L’œuvre du poète donne donc lieu à une foule d’interprétations différentes. Le charme, pour les Persans, réside précisément dans cette rêverie qu’entraîne forcément la lecture d’une œuvre poétique. La scène à peine ébauchée, le sentiment à peine exprimé laissent une liberté d’allures excessive à l’imagination vagabonde. Le lecteur se laisse entraîner aux souvenirs, aux rêves, aux aspirations de son âme. Il est sans cesse ramené aux scènes de la vie qu’il a vécue et entre personnellement en jeu au milieu des larges mailles de ce filet, alors que, d’un autre côté, les allusions amoureuses à la Divinité s’adaptent pour lui à chaque instant de son existence. Les lisant dans un moment où ses sens parlent plus haut que son imagination, il se soucie fort peu du mysticisme qui les enveloppe et se laisse entraîner sur la pente rapide de l’amour charnel ; préoccupé au contraire de pensées élevées, rassasié pour un moment des excès ou des plaisirs de ce bas-monde, il s’exalte alors à l’idée de cet amour divin et trouve, en réalité, dans la même page, le poison et l’antidote[1].

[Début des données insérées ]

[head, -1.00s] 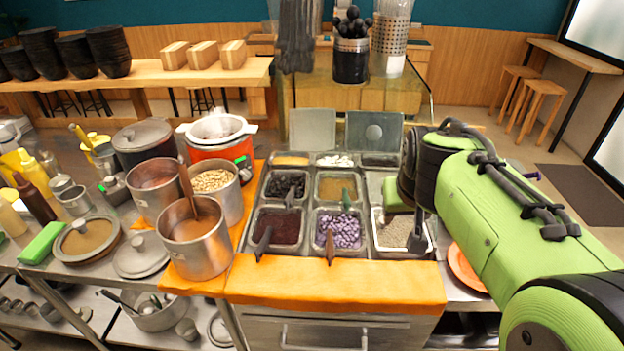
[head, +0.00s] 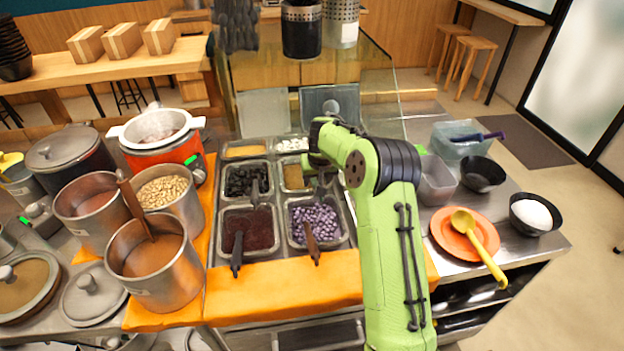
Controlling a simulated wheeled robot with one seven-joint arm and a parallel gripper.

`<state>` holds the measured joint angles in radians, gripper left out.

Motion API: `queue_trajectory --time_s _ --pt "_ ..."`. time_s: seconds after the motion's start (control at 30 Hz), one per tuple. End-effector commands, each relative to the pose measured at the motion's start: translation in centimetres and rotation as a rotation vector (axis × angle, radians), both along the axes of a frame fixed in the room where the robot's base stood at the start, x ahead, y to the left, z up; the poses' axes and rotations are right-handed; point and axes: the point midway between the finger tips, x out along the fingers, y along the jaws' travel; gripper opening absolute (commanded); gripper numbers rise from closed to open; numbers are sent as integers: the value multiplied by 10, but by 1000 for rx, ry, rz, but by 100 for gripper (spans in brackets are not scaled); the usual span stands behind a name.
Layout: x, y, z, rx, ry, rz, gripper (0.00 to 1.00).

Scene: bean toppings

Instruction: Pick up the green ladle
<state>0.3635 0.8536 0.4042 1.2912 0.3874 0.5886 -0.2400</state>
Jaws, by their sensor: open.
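The green ladle cannot be clearly made out now; my arm and gripper cover the area around its bin. My gripper (head: 317,178) is over the right part of this bin, pointing down, small and partly hidden by my own green arm. Its jaws are open. I cannot tell whether they are around the ladle's handle or beside it.
Bins of purple cubes (head: 316,222), dark red beans (head: 249,229) and black topping (head: 247,180) surround it, with spoon handles sticking up. Metal pots (head: 155,262) stand left. An orange plate (head: 441,236) with a yellow ladle (head: 478,246) and a black bowl (head: 535,213) are right.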

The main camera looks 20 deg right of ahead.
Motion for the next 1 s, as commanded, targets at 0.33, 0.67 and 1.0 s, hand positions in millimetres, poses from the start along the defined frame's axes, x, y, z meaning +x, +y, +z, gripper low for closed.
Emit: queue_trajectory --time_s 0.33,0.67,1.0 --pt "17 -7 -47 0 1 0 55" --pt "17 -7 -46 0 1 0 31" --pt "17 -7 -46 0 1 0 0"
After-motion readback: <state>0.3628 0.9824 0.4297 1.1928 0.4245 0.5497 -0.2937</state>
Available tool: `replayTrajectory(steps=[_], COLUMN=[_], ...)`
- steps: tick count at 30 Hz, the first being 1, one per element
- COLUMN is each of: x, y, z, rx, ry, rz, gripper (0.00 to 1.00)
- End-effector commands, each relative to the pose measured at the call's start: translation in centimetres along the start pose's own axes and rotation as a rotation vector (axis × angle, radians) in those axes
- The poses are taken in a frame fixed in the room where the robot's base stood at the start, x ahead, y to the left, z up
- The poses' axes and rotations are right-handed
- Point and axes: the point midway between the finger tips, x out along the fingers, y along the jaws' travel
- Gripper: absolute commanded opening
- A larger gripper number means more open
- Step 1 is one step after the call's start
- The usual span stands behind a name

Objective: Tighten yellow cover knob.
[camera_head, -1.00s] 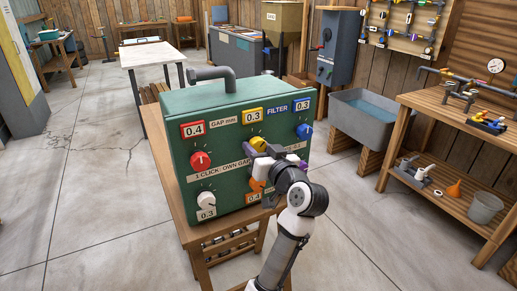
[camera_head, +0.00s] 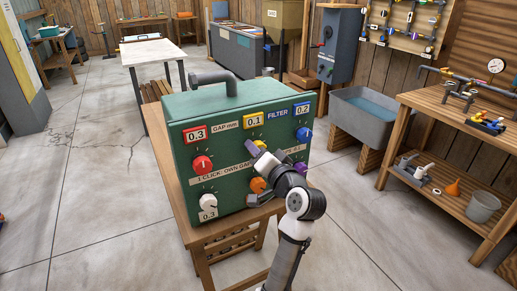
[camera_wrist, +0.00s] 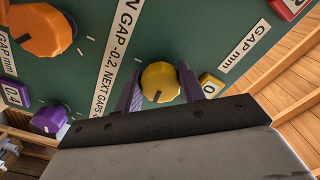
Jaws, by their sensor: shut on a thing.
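The yellow cover knob (camera_wrist: 160,82) shows in the wrist view between the two purple fingers of my gripper (camera_wrist: 160,90), which are shut on it. In the head view only a small part of the yellow knob (camera_head: 259,144) shows; my gripper (camera_head: 255,152) hides the rest. The knob is on the front of the green filter box (camera_head: 224,207), below a yellow-framed display (camera_head: 254,119) that reads 0.1. The knob's dark pointer mark shows in the wrist view.
A red knob (camera_head: 203,165) under a 0.3 display and a blue knob (camera_head: 304,134) under a 0.2 display flank it. Below are white (camera_head: 209,200), orange (camera_head: 258,185) and purple (camera_head: 300,167) knobs. The box stands on a wooden table (camera_head: 167,185). The floor to the left is clear.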

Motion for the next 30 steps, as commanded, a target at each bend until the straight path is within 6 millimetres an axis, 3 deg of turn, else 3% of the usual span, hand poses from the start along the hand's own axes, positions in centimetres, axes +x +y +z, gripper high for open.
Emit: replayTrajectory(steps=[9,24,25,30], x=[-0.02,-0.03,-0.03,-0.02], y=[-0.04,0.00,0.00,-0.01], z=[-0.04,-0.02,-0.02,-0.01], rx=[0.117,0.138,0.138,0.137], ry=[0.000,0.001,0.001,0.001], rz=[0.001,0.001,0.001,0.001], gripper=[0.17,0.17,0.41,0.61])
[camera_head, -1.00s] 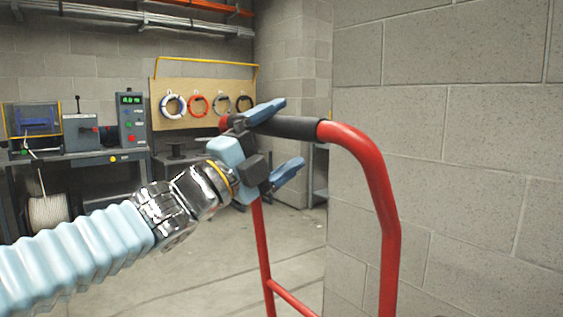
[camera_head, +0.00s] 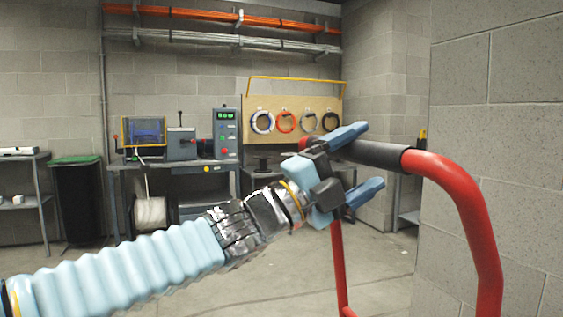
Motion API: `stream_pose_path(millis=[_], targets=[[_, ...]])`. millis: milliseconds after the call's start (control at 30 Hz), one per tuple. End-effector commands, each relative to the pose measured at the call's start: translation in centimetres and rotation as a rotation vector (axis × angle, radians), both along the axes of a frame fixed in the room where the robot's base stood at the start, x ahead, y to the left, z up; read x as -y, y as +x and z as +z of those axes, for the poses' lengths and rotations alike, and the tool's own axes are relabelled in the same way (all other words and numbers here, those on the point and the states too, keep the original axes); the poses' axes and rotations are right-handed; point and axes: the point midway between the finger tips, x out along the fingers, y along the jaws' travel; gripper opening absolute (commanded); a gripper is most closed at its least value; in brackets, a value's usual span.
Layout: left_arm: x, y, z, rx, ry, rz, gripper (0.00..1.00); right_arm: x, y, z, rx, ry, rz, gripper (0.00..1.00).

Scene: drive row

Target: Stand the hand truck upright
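The hand truck (camera_head: 472,208) is a red tube frame with a black grip on its top bar. Its curved right side and part of its left upright show in the head view; its lower part is out of view. My left gripper (camera_head: 374,155) is at the left part of the black grip, with its blue fingers spread wide apart. The upper finger overlaps the grip in the picture and the lower finger is below it. I cannot tell whether either finger touches the bar. My right gripper is out of view.
A block wall (camera_head: 520,130) stands close on the right. A workbench (camera_head: 190,162) with machines, a cable reel (camera_head: 150,212) and a dark bin with a green lid (camera_head: 76,190) line the back wall. The concrete floor (camera_head: 265,270) between is clear.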

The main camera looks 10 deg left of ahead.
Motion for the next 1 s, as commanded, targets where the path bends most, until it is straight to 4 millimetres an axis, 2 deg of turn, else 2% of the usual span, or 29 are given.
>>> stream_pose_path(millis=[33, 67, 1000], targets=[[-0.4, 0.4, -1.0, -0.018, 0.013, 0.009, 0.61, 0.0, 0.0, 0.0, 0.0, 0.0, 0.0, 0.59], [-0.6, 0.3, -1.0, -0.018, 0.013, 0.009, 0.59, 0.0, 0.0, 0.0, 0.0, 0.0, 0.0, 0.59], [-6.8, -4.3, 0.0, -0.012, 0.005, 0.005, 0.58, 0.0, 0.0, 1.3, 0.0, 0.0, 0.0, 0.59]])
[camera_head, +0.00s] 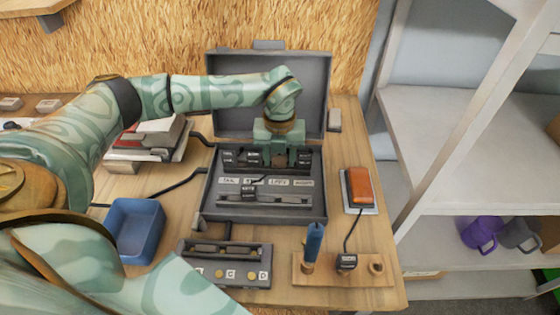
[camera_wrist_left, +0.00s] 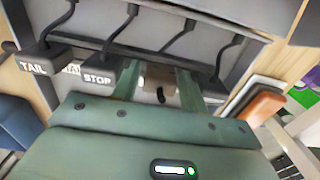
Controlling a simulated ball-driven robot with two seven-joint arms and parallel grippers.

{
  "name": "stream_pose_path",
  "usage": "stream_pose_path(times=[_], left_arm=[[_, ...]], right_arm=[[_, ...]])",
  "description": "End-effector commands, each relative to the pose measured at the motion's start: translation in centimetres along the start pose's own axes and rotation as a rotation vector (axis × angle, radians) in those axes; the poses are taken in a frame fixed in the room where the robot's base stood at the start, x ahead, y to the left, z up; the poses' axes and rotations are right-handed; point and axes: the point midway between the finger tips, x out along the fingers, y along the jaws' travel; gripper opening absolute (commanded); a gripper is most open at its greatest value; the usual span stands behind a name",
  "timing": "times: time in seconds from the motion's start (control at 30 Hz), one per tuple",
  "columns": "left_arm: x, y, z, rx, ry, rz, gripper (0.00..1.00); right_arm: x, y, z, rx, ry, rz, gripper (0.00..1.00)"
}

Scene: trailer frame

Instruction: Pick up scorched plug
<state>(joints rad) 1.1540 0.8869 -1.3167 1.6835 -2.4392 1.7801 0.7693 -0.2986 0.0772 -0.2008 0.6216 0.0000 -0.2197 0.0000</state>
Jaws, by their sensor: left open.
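My left gripper (camera_head: 279,163) is above the upper row of sockets in the open grey case (camera_head: 213,205). In the left wrist view its two fingers (camera_wrist_left: 158,78) are apart, with a small brownish block (camera_wrist_left: 158,76) showing between them; I cannot tell whether they touch it. Dark plugs stand in the row beside the gripper, at its left (camera_head: 228,158) and right (camera_head: 305,156). In the left wrist view plugs labelled TAIL (camera_wrist_left: 34,67) and STOP (camera_wrist_left: 97,78) have cables. I cannot make out which plug is scorched. My right gripper is not in view.
A blue bin (camera_head: 136,228) stands left of the case. A panel with knobs (camera_head: 228,262) lies in front. A wooden block (camera_head: 320,275) holds a blue-handled tool (camera_head: 313,240). An orange device (camera_head: 359,187) lies right of the case. Shelves (camera_head: 455,130) stand at the right.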

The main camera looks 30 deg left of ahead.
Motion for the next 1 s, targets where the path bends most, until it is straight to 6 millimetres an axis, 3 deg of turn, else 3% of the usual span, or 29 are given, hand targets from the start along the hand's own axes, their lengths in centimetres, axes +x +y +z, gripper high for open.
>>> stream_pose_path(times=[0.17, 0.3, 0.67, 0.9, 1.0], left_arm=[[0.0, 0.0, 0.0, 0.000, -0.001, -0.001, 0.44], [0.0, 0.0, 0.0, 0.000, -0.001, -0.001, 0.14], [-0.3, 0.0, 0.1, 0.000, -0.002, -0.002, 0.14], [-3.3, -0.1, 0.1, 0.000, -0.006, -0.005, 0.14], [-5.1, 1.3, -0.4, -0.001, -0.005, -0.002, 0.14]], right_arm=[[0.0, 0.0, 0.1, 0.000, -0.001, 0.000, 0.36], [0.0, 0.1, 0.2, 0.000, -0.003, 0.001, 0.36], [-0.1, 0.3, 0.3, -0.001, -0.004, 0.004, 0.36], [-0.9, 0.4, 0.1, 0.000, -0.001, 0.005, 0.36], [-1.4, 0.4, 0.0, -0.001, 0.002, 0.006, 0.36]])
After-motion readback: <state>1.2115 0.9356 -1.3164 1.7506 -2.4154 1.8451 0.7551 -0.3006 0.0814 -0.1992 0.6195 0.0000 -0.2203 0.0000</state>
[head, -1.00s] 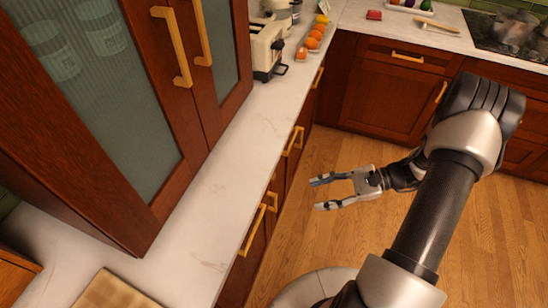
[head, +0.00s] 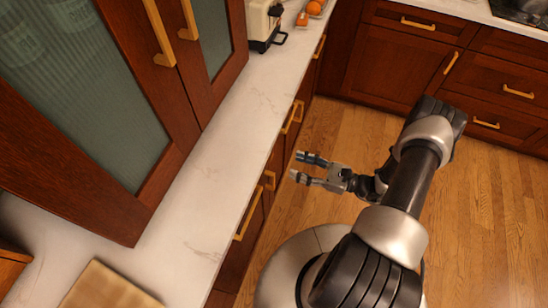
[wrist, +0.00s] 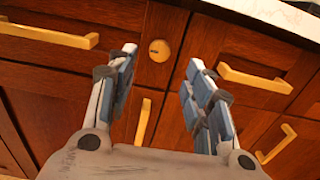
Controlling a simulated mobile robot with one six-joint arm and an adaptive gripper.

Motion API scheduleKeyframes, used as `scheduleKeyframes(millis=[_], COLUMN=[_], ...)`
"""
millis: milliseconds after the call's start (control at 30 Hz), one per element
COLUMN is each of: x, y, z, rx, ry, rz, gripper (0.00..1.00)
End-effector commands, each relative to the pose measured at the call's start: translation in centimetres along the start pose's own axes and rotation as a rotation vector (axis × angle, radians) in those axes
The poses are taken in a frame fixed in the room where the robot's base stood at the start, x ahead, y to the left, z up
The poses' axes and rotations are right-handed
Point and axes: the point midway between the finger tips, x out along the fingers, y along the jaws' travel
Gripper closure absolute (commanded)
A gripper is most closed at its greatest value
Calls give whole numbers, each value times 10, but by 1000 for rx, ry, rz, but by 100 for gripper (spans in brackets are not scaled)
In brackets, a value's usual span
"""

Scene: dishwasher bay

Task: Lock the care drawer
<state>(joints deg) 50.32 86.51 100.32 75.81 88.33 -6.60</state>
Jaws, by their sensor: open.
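A round brass lock (wrist: 159,50) with a small dark slot is set in a narrow wooden front, between two drawer fronts. A short upright brass handle (wrist: 143,121) sits below it. No label shows which front is the care drawer. My gripper (wrist: 162,60) is open and empty, with one finger on each side of the lock in the wrist view. In the head view my gripper (head: 301,167) is just in front of the cabinet row under the counter, apart from it. The lock is not visible in the head view.
Brass handles show on the left drawer (wrist: 50,35) and right drawer (wrist: 255,78). The white countertop (head: 190,215) overhangs the fronts. A tall glass-door cabinet (head: 85,90) stands on it, with a toaster (head: 262,22) beyond. The wooden floor (head: 480,230) is clear.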

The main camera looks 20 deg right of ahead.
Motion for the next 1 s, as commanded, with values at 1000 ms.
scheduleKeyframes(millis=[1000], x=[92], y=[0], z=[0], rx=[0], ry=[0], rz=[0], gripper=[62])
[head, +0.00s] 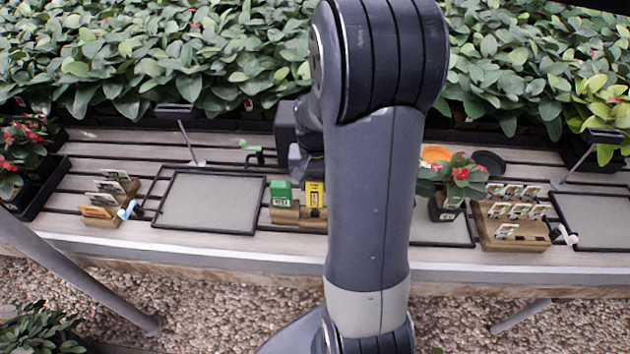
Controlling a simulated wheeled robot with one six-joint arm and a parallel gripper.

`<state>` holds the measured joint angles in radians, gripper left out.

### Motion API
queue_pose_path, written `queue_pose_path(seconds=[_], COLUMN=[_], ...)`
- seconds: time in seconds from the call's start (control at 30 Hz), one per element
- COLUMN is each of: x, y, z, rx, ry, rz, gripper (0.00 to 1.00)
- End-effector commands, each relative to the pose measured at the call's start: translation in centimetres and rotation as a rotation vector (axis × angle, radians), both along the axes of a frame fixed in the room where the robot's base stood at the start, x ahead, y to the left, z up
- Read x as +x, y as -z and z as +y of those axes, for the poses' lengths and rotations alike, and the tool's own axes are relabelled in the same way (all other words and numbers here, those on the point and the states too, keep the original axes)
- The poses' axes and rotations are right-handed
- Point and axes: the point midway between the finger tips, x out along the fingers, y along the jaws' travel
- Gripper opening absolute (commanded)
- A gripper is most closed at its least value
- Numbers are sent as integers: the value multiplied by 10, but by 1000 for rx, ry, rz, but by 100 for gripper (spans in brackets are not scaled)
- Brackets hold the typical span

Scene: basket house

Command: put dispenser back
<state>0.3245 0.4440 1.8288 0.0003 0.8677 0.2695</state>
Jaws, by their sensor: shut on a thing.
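A yellow box-shaped dispenser (315,194) with dark lettering stands upright at the wooden holder (285,215), just left of my arm. A similar green dispenser (281,194) stands in the left part of the same holder. My gripper (313,177) is directly above the yellow one, pointing down, and is shut on its top. My arm hides the fingertips in part and the right end of the holder. I cannot tell whether the yellow dispenser's base is fully seated.
A grey black-framed tray (213,201) lies left of the holder. Card stands (106,197) and (512,222) are at the left and right. Dense foliage lines the back.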

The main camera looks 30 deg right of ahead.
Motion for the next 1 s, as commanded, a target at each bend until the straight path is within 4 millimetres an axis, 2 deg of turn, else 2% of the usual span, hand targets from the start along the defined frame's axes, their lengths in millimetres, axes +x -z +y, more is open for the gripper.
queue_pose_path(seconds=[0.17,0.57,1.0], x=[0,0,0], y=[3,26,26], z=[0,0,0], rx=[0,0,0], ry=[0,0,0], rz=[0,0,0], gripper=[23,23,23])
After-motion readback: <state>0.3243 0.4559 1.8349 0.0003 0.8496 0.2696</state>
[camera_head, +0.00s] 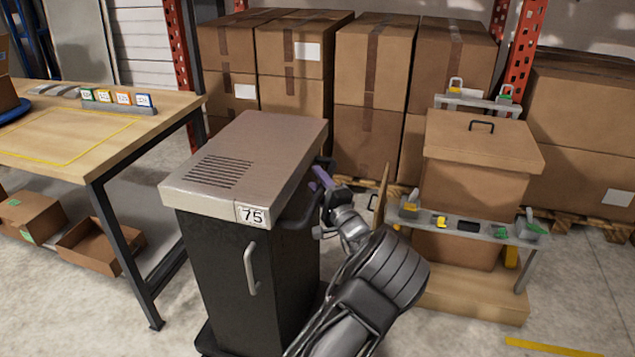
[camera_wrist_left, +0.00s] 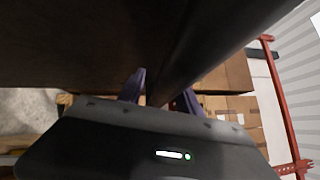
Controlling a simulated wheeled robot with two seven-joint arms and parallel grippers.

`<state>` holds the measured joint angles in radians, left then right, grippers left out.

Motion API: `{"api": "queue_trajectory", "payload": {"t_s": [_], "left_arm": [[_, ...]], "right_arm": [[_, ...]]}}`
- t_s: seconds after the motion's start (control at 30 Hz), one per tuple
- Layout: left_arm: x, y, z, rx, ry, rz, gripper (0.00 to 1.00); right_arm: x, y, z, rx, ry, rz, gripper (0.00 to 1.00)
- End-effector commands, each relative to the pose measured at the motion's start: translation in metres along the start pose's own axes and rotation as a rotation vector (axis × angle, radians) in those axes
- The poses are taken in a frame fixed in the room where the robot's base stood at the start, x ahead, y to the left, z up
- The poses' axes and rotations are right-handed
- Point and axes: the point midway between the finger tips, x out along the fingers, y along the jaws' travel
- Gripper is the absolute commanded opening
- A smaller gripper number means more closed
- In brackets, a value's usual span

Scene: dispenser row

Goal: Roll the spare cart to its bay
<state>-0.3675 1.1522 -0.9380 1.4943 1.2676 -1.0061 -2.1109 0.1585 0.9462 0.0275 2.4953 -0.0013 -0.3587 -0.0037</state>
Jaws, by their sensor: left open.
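The cart (camera_head: 215,265) stands upright in the middle of the head view, with a dark body, a grey slotted top and a label reading 75. A dark push bar (camera_head: 300,208) runs along its right side. My left gripper (camera_head: 322,177) is at that side, close to the bar, its purple fingers partly hidden. In the left wrist view the open fingers (camera_wrist_left: 162,92) point up at a dark bar, which passes close to or between their tips; I cannot tell whether they touch it. My right gripper is not in view. No bay can be made out with certainty.
A wooden workbench (camera_head: 120,150) with dark legs stands left of the cart. Stacked cartons (camera_head: 375,75) fill the back. A stand with a lidded box (camera_head: 480,150) is at the right. Yellow floor tape (camera_head: 550,348) shows at the bottom right, with bare floor around it.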

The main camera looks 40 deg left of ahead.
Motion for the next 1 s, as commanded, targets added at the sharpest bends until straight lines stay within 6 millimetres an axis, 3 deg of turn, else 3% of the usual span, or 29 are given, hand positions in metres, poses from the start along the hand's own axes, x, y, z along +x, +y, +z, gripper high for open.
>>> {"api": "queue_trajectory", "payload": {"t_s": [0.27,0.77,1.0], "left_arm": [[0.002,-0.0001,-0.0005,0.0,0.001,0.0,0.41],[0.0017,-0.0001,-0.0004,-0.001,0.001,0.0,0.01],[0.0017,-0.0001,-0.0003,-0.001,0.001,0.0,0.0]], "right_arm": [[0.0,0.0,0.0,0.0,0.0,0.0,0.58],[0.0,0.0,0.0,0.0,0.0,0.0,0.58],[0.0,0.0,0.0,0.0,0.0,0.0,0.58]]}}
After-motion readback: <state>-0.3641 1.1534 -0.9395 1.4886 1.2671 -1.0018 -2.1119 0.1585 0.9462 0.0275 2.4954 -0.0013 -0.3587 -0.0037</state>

Et maintenant quel moyen choisir pour rendre exactement la pensée des poètes de l’Iran ? Traduire mot à mot en rejetant en note, presque à chaque phrase, une explication longue et par suite pénible, serait imposer aux lecteurs une double fatigue à laquelle aucun d’entre eux ne voudrait se soumettre ; paraphraser d’une façon générale et continue serait s’attirer le qualificatif de traditore du proverbe italien ; j’ai pensé devoir user avec ménagement de l’une et de l’autre méthode ; j’ai employé ou j’ai cru employer le moins de mots possible pour rendre le sens complet ; mais je crains que mes forces ne m’aient trahi et que je m’attire par là les reproches des deux écoles que j’ai tenté de concilier dans cet humble essai.

A.-L.-M. NICOLAS.

  1. M. Anatole France exprime avec tant de précision les idées que je tâche d’indiquer ici, que je ne puis m’empêcher de citer ce passage du Jardin d’Épicure : « Quand on lit un livre, on le lit comme on veut, on en lit ou plutôt on y lit ce qu’on veut. Le livre laisse tout à faire à l’imagination. Aussi les esprits rudes et communs n’y prennent-ils, pour la plupart, qu’un pâle et froid plaisir. Le théâtre, au contraire, fait tout voir et dispense de rien imaginer. C’est pourquoi il contente le plus grand nombre. C’est aussi pourquoi il plaît médiocrement aux esprits rêveurs et méditatifs. Ceux-là n’aiment les idées que pour le prolongement qu’ils leur donnent et pour l’écho mélodieux qu’elles éveillent en eux-mêmes. Ils n’ont que faire dans un théâtre et préfèrent au plaisir passif du spectacle le plaisir actif de la lecture. Qu’est-ce qu’un livre ? Une suite de petits signes. Rien de plus. C’est au lecteur à tirer lui-même les formes, les couleurs et les sentiments auxquels ces signes correspondent. Il dépendra de lui que ce livre soit terne ou brillant, ardent ou glacé. Je dirai, si vous préférez, que chaque mot d’un livre est un doigt mystérieux, qui effleure une fibre de notre cerveau comme la corde d’une harpe éveille ainsi une note dans notre âme sonore. En vain, la main de l’artiste sera inspirée et savante. Le son qu’elle rendra dépend de la qualité de nos cordes intimes. »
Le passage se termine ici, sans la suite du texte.